Schon sehr früh verspürte Gertraud den Wunsch in sich, in der Zukunft Missionsschwester zu werden und den Menschen Christus zu bringen. Diese Sehnsucht hielt bei ihr konstant an, auch wenn es zunächst unklar war, auf welchem Weg sich dieser Wunsch erfüllen kann. Nach ihrer umfassenden Ausbildung, auch in anderen Ländern (Österreich, Belgien, England), kam sie 18-jährig nach Augsburg zurück. Ihr Vater wollte seine hübsche Tochter bald verheiratet sehen. Diesem Vorhaben hielt die junge Gräfin entschieden entgegen. Auch nach ihrer Rückkehr vom Kriegsdienst 1918, als sie schon 27 Jahre alt war, ließ der Vater nicht nach. Aber auch Gertraud ließ nicht nach, auch wenn es einen konkreten Mann gab, der sich ernsthaft für sie interessierte. Sie blieb im Hinhören, wohin sie der liebe Gott haben möchte. Nicht immer war es einfach, diese Ungewissheit auszuhalten. Ein Ausdruck des Suchens und Wartens auf ein Zeichen findet sich in ihrer Korrespondenz mit Nikolaus Lauer, einem Theologen, den sie im Kriegslazarett als Sanitätsoffizier kennengelernt hatte und der später zu ihrem Biographen wurde:
„Beten Sie, ich bitte recht herzlich drum, auch für mich, ich bedarf bes. Hilfe, um Gottes hl. Willen f. meine Zukunft zu erkennen.“ (30.3.1919)

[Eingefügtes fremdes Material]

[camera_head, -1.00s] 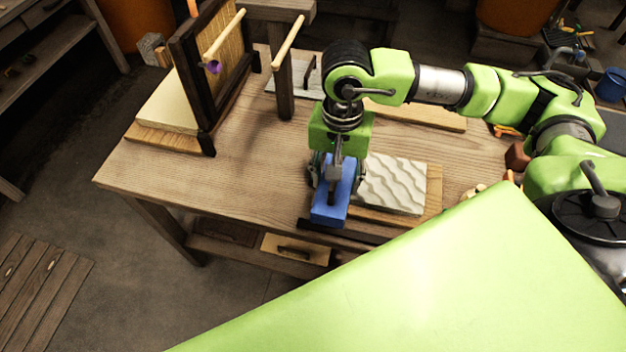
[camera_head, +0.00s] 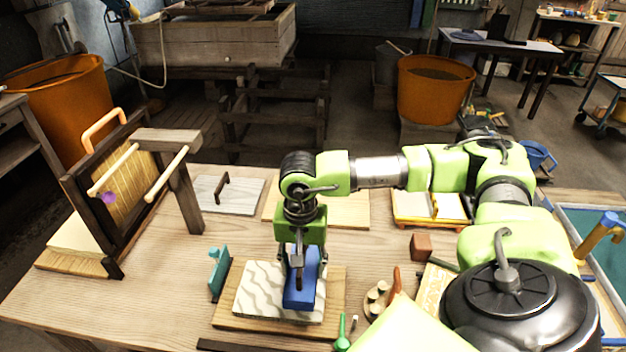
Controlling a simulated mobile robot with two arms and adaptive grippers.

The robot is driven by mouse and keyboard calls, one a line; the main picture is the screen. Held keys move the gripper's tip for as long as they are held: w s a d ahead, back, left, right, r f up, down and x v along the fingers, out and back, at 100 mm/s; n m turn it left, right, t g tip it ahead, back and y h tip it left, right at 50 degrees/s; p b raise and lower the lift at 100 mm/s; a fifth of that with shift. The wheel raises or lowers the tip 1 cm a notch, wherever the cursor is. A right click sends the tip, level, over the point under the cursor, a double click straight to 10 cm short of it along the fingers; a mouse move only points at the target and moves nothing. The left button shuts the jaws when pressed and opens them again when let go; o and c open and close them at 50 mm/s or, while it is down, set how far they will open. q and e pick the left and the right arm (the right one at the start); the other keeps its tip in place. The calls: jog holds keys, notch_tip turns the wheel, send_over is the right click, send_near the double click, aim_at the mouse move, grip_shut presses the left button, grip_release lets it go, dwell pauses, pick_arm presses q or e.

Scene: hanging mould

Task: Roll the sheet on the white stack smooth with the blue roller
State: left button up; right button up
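The white stack (camera_head: 262,293) lies on a wooden board (camera_head: 334,300) near the front middle of the table. Wavy ridges show on the sheet on its top, left of the roller. The blue roller (camera_head: 309,289) is over the right part of the stack; I cannot tell whether it touches the sheet. My right gripper (camera_head: 300,268), on the arm coming in from the right, points down and is shut on the blue roller. The roller and gripper hide part of the sheet. My left gripper is not in view.
A teal tool (camera_head: 218,268) stands left of the stack. A dark frame (camera_head: 92,215) with wooden rods is at the left. A brown block (camera_head: 421,246) and small round pieces (camera_head: 377,297) are at the right.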

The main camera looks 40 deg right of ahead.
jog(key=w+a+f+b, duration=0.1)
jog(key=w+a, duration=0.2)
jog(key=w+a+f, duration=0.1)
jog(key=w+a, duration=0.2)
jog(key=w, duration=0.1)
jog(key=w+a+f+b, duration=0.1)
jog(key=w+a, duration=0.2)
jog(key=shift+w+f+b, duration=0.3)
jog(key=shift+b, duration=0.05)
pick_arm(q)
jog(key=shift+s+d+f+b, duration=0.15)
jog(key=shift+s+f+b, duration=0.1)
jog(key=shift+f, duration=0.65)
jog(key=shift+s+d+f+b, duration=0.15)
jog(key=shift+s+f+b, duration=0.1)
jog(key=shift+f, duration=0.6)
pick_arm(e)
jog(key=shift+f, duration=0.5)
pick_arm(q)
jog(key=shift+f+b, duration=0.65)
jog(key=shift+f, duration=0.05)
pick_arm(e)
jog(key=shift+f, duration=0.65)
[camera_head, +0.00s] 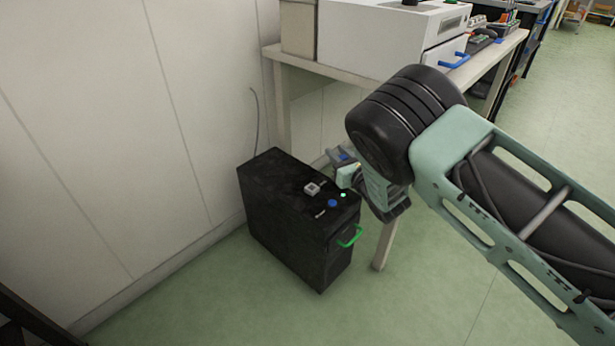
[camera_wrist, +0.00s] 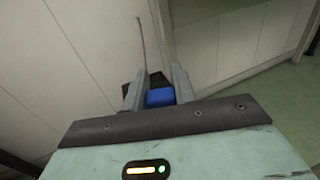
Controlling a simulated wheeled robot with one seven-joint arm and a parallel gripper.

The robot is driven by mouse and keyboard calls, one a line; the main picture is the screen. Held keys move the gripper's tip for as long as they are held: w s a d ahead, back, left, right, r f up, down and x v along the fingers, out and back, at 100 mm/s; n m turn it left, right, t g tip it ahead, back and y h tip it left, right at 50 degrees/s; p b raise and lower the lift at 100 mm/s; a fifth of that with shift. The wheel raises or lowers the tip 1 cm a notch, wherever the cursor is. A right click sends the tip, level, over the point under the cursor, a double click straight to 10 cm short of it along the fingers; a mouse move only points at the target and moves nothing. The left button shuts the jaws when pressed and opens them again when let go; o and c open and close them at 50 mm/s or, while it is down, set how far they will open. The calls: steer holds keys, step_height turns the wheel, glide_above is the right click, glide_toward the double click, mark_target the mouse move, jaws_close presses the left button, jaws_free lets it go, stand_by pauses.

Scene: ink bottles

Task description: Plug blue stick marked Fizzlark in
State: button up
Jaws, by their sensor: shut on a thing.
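My gripper (camera_head: 340,163) is shut on a blue stick, held above the right rear part of a black computer tower's top. In the wrist view the blue stick (camera_wrist: 160,97) sits between the two grey fingers of my gripper (camera_wrist: 159,88). Its marking cannot be read. The black tower (camera_head: 285,215) stands upright on the floor by the wall. Its top carries a small light-grey piece (camera_head: 312,189), a round blue button (camera_head: 332,203) and a small lit spot. No socket can be made out clearly. In the wrist view, part of the dark tower shows behind the fingers.
A green handle (camera_head: 350,237) juts from the tower's front. A table (camera_head: 390,72) with a white machine (camera_head: 385,38) stands behind, its front leg close to the tower's right side. A thin cable (camera_head: 255,115) rises behind the tower. The floor in front is clear.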

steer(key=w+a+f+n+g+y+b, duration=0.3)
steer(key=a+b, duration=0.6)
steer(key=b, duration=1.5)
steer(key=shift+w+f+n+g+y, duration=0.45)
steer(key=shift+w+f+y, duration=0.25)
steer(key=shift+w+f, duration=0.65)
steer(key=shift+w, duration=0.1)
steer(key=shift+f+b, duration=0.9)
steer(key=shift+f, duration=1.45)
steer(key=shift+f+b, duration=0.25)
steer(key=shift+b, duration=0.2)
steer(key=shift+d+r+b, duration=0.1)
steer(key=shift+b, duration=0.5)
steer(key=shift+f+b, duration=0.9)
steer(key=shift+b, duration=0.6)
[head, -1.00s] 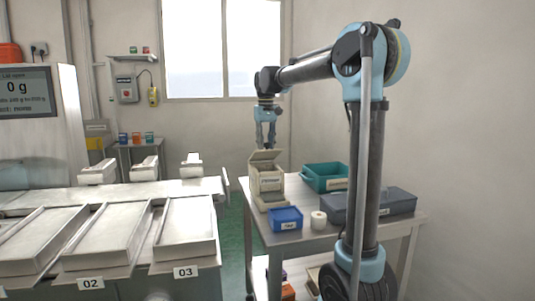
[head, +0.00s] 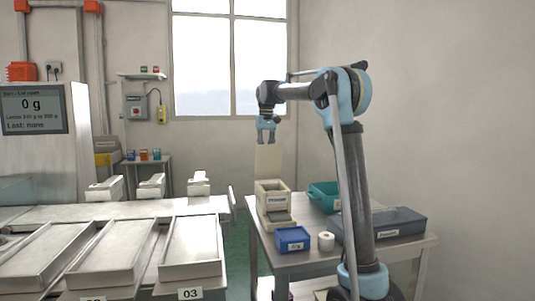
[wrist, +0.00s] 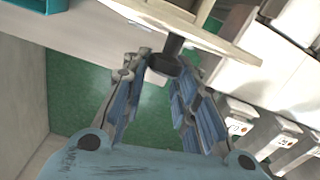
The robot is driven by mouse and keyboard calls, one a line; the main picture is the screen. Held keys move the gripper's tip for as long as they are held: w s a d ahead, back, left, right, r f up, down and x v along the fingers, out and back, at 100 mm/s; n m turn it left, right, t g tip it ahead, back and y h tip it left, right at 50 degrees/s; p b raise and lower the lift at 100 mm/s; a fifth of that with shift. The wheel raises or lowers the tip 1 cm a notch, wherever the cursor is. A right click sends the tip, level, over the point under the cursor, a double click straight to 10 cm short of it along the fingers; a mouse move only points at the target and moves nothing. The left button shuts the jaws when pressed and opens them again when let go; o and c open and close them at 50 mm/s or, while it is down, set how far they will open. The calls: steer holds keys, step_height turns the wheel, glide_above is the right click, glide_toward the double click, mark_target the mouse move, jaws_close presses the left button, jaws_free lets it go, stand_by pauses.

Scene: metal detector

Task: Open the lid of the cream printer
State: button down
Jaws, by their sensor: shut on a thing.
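The cream printer (head: 272,198) stands on the table at the right in the head view. Its lid (head: 268,161) stands about upright above the open body. My gripper (head: 266,141) is at the lid's top edge. In the wrist view, the lid (wrist: 205,30) shows as a cream plate at the top, with a dark knob (wrist: 172,46) sticking out from it. My gripper's fingers (wrist: 165,72) are closed around the knob's end. The fingertips partly hide the knob.
A blue bin (head: 292,240) and a white roll (head: 326,241) stand in front of the printer. A teal crate (head: 322,195) and a long grey case (head: 390,224) lie to its right. A bench with several white trays (head: 192,247) is at the left.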

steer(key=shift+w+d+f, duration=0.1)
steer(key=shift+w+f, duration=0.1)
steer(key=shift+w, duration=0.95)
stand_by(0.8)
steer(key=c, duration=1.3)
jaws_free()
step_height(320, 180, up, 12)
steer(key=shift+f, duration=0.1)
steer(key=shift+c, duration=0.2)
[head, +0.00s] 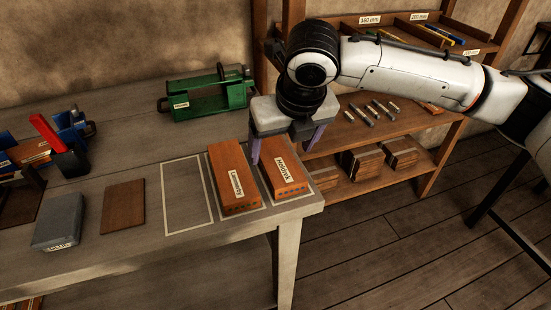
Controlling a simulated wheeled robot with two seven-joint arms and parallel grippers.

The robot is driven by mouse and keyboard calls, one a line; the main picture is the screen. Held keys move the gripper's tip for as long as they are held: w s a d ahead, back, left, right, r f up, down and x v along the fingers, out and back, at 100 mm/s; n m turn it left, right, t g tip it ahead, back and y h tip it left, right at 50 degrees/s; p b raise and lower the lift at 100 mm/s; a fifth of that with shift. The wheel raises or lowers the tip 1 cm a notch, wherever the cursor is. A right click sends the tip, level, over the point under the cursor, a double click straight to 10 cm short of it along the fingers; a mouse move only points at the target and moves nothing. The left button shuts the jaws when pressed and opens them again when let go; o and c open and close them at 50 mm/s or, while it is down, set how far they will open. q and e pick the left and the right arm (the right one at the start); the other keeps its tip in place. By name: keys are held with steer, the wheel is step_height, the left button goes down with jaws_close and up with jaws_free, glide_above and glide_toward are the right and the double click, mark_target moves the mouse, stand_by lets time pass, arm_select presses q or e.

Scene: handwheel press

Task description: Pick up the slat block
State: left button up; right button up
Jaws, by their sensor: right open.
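Two reddish-brown wooden blocks with white name labels and small holes along their front ends lie on the workbench's right end in the head view. The left labelled block (232,180) and the right labelled block (287,183) lie side by side, each on a pale outlined area. I cannot tell which piece is called the slat block. My right gripper (285,148) is open, pointing down over the far end of the right labelled block. My left gripper is out of view.
An empty outlined area (187,196) lies left of the blocks, then a flat brown board (123,207) and a grey box (57,229). A green press (209,95) stands at the back. A shelf unit (437,122) with wooden blocks and small rods stands right of the bench.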

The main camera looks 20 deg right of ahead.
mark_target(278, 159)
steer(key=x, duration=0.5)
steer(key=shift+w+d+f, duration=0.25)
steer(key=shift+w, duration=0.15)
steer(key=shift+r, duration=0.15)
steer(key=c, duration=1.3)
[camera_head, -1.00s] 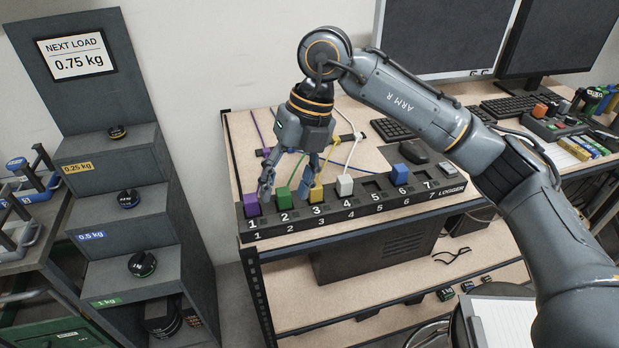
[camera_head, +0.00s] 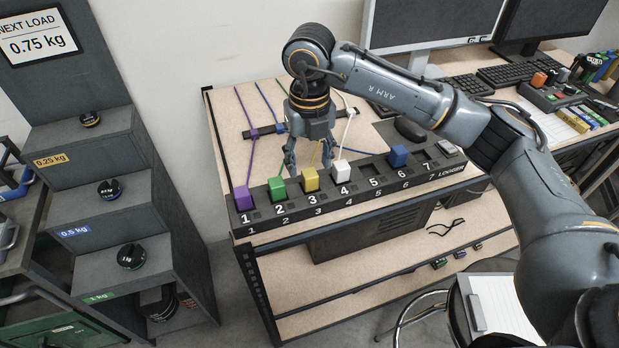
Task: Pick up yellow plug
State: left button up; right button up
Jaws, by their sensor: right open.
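The yellow plug (camera_head: 311,180) sits upright in socket 3 of the dark logger strip (camera_head: 372,204) on the workbench, with a yellow cable running back from it. My right gripper (camera_head: 308,168) points down just behind and above the yellow plug. Its fingers are apart, with nothing held between them. One finger is toward the green plug's side, the other toward the white plug's side. I cannot tell whether a finger touches a plug. My left gripper is not in the view.
The green plug (camera_head: 277,188) and white plug (camera_head: 341,170) stand close on either side. A purple plug (camera_head: 243,197) is in socket 1 and a blue plug (camera_head: 398,156) in socket 6. Coloured cables cross the bench behind. Monitors and keyboards stand at the right.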

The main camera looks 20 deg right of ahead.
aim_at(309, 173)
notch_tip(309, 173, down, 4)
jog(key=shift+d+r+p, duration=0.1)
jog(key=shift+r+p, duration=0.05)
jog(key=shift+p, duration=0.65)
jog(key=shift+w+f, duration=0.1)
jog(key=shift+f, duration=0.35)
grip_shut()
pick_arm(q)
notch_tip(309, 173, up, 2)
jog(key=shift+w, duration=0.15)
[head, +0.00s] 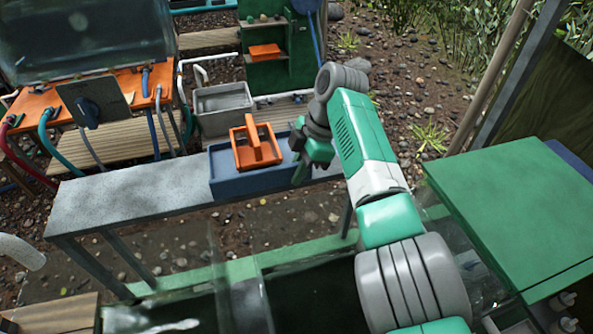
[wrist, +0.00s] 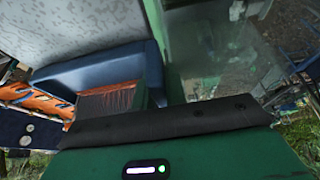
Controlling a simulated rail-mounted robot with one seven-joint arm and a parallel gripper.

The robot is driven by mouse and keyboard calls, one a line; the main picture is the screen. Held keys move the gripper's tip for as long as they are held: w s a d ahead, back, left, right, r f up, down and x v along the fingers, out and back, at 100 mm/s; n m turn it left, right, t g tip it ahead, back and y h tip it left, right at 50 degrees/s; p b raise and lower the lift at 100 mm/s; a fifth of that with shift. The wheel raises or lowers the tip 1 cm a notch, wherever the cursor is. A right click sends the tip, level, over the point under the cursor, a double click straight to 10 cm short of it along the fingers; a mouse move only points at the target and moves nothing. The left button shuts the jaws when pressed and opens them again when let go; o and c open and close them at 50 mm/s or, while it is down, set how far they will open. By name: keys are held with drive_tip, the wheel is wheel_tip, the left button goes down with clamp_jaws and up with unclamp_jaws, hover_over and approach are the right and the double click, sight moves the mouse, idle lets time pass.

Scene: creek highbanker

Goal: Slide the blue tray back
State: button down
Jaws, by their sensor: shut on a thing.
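The blue tray (head: 232,187) sits on the right end of a grey bench top, its front wall facing me. In the wrist view the tray (wrist: 95,65) shows a blue wall close to the gripper, with something orange inside. My gripper (head: 303,172) is at the tray's right end, low against it, shut on the tray. The exact grip is hidden by the gripper body. An orange caddy with a handle (head: 255,145) stands at the tray and rises above its rim; its base is hidden.
The grey bench (head: 130,195) is bare left of the tray. Behind it stand a grey basin (head: 222,108), a green cabinet (head: 270,72) and an orange table with hoses (head: 130,82). A green box (head: 510,210) stands at the right. A clear-sided trough lies in front.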

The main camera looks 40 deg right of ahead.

Werkzeug für Gottes Barmherzigkeit sein
Damit verband sich die Sehnsucht, für Gott konkret tätig zu sein, was sie in den Kriegsjahren als Rotekreuz-Schwester auf vielfältige Weise tun konnte. Auch davon verraten die Zeilen, die sie an Nikolaus Lauer richtet. Sie drückt ihre Hoffnung aus, dass das Feuer, welches sie im Herzen verspürt, bald wieder nach außen verschenkt werden kann:
„Draußen, da durft’ ich manches Mal das arme Werkzeug für Gottes Barmherzigkeit sein, das will ich Ihm immer danken, u. nie kann ich es vergessen. Dies allein lässt mich meine häusliche Tätigkeit oft so schwer empfinden, dass ich nun so gar nichts mehr tun kann. Dass ich Ihnen auch mein stürmisches Drängen vermachen könnte u. Sie beflügeln könnte in Ihrem Streben, dass Sie für mich mitwirken könnten! Ist dies himmlische Feuer nicht unser höchstes Glück u. Leid in einem?“ (ebd.)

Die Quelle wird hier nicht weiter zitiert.